[Start of Dataset records]

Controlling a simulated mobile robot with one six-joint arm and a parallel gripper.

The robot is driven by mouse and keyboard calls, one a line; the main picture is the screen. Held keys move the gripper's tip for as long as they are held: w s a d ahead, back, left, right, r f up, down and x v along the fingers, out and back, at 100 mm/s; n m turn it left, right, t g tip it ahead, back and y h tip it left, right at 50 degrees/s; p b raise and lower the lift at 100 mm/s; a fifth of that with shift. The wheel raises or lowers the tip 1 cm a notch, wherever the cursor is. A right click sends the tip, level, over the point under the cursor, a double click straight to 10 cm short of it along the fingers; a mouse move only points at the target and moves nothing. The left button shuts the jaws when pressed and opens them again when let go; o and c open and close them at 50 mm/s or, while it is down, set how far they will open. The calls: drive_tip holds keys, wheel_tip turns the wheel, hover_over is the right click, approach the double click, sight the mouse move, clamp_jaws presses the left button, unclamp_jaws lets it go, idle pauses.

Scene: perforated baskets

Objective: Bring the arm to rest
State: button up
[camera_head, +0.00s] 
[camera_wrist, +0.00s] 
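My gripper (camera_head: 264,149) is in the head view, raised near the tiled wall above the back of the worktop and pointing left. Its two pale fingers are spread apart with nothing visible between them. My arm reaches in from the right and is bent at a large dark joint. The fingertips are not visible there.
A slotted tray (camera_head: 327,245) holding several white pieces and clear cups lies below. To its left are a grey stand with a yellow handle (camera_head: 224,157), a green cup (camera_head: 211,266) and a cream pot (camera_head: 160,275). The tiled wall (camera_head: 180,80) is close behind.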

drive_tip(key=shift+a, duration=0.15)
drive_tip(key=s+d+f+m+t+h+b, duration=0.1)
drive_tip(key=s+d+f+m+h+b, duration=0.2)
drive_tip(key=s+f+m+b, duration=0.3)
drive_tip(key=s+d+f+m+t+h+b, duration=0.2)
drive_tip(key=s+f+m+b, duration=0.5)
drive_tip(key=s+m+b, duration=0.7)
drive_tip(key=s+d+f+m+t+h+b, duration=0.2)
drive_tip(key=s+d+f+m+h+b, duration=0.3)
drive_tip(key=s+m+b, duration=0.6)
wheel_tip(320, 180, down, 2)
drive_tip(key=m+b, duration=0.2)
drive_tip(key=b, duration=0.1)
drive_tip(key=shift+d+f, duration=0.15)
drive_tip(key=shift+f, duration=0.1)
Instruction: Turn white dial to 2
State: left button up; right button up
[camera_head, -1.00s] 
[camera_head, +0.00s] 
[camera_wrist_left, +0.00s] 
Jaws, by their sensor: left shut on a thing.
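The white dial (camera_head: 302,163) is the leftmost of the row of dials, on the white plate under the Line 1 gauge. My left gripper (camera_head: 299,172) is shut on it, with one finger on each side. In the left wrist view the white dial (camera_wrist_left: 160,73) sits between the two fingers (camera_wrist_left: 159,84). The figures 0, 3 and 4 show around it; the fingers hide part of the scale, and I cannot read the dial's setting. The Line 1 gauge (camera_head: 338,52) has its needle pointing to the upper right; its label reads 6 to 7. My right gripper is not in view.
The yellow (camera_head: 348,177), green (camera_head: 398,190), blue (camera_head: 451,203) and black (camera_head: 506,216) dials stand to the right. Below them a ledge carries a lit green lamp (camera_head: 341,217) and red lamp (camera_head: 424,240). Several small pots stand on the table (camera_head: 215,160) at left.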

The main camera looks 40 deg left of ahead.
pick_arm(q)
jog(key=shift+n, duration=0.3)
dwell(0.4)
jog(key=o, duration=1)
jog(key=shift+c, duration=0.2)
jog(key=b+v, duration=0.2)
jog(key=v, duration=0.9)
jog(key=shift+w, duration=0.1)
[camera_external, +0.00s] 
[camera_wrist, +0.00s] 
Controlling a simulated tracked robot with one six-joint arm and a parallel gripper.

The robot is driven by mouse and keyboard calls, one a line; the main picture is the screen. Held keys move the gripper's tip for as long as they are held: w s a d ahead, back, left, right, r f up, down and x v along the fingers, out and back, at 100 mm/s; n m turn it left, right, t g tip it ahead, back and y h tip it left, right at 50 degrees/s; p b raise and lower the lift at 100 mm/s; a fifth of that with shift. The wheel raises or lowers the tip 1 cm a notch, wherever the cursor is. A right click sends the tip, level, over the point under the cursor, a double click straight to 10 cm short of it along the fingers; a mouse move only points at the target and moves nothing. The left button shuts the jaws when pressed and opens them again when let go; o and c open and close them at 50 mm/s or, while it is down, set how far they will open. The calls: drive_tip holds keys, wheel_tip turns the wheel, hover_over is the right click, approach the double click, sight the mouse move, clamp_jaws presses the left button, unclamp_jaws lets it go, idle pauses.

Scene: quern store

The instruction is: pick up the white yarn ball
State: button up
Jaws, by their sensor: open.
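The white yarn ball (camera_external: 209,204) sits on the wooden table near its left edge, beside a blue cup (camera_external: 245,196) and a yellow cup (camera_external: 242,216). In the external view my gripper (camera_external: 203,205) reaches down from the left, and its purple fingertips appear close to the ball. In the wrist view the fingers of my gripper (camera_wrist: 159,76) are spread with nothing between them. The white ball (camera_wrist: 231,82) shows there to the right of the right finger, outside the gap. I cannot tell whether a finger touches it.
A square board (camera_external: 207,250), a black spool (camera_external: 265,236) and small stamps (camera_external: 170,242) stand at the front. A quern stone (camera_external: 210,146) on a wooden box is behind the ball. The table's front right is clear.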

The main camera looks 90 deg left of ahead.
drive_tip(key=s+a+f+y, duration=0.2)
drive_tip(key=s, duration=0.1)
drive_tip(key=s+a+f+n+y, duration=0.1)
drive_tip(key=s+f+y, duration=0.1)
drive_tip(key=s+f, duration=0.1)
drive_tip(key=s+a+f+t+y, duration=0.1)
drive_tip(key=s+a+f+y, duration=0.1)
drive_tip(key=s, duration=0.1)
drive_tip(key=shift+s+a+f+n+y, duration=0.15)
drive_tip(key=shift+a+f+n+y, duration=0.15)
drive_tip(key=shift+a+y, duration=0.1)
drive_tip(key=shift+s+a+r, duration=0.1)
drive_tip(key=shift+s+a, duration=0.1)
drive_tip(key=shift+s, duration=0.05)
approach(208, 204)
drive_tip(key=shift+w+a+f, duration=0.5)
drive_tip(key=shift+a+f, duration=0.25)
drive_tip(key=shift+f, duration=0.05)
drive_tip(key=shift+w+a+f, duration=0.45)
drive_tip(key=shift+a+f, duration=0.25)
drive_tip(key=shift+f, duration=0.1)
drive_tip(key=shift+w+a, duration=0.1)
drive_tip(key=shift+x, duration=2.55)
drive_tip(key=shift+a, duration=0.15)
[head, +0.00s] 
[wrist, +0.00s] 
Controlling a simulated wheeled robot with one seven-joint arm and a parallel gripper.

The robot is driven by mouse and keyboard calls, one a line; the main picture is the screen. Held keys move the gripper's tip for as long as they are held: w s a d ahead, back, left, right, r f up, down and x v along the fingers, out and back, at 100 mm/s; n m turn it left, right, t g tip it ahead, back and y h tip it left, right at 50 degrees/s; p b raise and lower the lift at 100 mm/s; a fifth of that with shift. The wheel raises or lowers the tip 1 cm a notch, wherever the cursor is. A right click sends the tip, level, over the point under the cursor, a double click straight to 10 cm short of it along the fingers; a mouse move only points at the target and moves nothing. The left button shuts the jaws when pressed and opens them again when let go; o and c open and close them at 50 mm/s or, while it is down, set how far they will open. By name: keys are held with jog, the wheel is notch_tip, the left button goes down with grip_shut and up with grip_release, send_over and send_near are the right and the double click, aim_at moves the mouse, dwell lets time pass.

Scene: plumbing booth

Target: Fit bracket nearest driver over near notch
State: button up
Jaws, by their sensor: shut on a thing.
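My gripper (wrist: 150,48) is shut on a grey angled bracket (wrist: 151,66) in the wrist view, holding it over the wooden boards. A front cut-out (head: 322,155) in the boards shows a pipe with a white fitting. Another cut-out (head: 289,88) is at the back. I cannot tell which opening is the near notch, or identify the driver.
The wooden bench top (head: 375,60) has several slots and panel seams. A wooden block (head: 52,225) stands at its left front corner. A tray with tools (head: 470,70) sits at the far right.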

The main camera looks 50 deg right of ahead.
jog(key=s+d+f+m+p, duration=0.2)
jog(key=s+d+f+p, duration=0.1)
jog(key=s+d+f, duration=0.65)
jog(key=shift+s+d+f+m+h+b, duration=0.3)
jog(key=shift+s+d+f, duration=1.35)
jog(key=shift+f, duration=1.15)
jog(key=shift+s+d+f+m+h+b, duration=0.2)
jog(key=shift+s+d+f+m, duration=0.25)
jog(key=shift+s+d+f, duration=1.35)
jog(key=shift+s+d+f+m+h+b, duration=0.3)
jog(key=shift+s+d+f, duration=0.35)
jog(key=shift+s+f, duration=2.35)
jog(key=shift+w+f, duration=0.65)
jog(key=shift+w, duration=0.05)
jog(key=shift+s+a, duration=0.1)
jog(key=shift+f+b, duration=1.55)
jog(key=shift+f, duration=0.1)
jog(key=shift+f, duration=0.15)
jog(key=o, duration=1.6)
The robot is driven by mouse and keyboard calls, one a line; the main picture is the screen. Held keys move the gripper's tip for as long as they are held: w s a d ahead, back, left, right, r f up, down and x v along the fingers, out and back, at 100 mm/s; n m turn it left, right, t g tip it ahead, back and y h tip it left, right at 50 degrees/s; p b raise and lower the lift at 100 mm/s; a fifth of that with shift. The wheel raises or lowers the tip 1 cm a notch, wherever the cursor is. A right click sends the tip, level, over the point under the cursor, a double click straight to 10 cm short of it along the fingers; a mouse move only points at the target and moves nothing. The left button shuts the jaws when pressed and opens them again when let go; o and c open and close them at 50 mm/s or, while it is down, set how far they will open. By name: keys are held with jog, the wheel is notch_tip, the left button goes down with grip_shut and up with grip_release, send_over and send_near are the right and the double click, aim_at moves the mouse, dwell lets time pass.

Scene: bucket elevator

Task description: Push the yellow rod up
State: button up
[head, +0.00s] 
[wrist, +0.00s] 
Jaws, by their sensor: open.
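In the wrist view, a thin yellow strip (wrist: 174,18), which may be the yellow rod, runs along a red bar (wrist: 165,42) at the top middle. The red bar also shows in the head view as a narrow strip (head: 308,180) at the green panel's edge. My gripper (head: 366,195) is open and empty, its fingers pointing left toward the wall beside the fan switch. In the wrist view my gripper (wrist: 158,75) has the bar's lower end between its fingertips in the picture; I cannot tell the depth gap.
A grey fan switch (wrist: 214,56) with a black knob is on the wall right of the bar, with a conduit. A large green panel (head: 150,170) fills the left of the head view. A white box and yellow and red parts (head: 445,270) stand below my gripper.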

[End of Dataset records]

→ Your objective:
From the entries, copy out each line containing the word "parallel".

→ Solution for this exercise:
Controlling a simulated mobile robot with one six-joint arm and a parallel gripper.
Controlling a simulated tracked robot with one six-joint arm and a parallel gripper.
Controlling a simulated wheeled robot with one seven-joint arm and a parallel gripper.

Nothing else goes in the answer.